Meteocontrol, a Germany-based company that specializes in solar performance monitoring solutions, has released an update for one of its data logging products to address several remotely exploitable vulnerabilities.
Security researcher Karn Ganeshen discovered that Meteocontrol’s WEB’log product, which allows organizations to centrally record data for their photovoltaic systems, is plagued by critical authentication and information exposure flaws. The issues were reported to the vendor through ICS-CERT in December 2015.
The vulnerable SCADA system is used in Europe and the United States (a small percentage) in the energy, water, critical manufacturing and commercial facilities sectors.

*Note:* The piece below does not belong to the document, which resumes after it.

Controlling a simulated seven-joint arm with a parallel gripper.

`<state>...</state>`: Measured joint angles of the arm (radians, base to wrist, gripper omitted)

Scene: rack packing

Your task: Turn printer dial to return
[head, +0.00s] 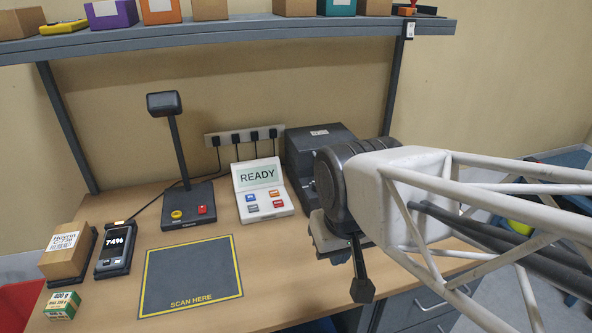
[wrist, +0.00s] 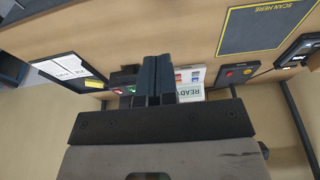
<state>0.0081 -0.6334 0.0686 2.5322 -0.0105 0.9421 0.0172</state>
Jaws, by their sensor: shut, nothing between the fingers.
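The printer, a dark grey box (head: 318,143) with a small label on top, stands at the back of the desk, right of the READY terminal. My arm covers part of its front and right side in the head view. In the wrist view a dark unit with small green and red lights (wrist: 124,89) shows beside my fingers, partly covered by them. I cannot make out the dial or its setting in either view. My gripper (wrist: 158,65) is shut and empty, its two dark fingers side by side. In the head view it hangs in front of the printer, near the desk's front right.
The READY terminal (head: 263,189) with coloured buttons stands left of the printer. A scanner stand (head: 181,160), a dark SCAN HERE mat (head: 190,276), a handheld device (head: 114,248) and boxes are farther left. A loaded shelf (head: 235,32) spans above. The mat is clear.

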Ganeshen discovered that the WEB’log administration interface does not enforce access control and any webpage is directly accessible through its URL (CVE-2016-2296). The researcher also found a default login password, and that the administrator password is stored in clear text and it can be easily obtained (CVE-2016-2298).

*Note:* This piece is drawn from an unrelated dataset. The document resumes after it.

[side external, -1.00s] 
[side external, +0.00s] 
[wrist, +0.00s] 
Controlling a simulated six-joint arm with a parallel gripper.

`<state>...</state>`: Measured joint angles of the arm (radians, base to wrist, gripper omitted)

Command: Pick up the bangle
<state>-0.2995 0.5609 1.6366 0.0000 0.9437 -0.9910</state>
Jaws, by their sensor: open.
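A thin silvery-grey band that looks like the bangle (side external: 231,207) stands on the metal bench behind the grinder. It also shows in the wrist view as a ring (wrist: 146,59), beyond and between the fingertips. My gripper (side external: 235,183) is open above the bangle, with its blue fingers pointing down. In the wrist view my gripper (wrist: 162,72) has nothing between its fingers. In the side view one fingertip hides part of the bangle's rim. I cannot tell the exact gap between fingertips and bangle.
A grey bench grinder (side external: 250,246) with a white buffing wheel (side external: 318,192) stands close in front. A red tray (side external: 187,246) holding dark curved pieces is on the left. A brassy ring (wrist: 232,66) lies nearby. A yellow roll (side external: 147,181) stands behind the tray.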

Ganeshen also identified a command shell-like feature that allows anyone to execute system commands without authentication (CVE-2016-2297). While the vendor noted that the feature cannot be used to run critical system commands, the expert believes it introduces unnecessary risks.
In a blog post published on Saturday, the researcher revealed the existence of a cross-site request forgery (CSRF) flaw that can be exploited to perform actions on behalf of the user.
“Successful exploitation of this vulnerability can allow silent execution of unauthorized actions on the device such as modifying plant data, modifying modbus/inverter/any other PLC devices, changing Administrator password, changing configuration parameters, saving modified configuration, & device reboot,” Ganeshen said.
This vulnerability was reported to ICS-CERT at a later time so it might not have been patched.
According to an advisory published by ICS-CERT, the vulnerabilities affect all versions of WEB’log Basic 100, Light, Pro and Pro Unlimited. Meteocontrol has released a new version to address the issues.
The flaws can be exploited remotely even by an attacker with low skill. However, the vendor noted that its product should be installed behind a firewall and not directly connected to the Internet.
“There is no security. It is a free play, as you would have noticed,” Ganeshen said. “And the risk is high. Due to access control issues, above described vulnerabilities can be remotely exploited easily, at a mass scale, in an automated manner. At this point, it is easy to write a script that will POST (write) arbitrary configuration parameters to WEB’log applications, and reboot the devices, at a mass scale.”
Meteocontrol is not the only company whose ICS products have been analyzed by Ganeshen. In the past months, the researcher reported vulnerabilities to WAGO, Schneider Electric, Moxa, GE Industrial Solutions, XZERES, Nordex and eWON.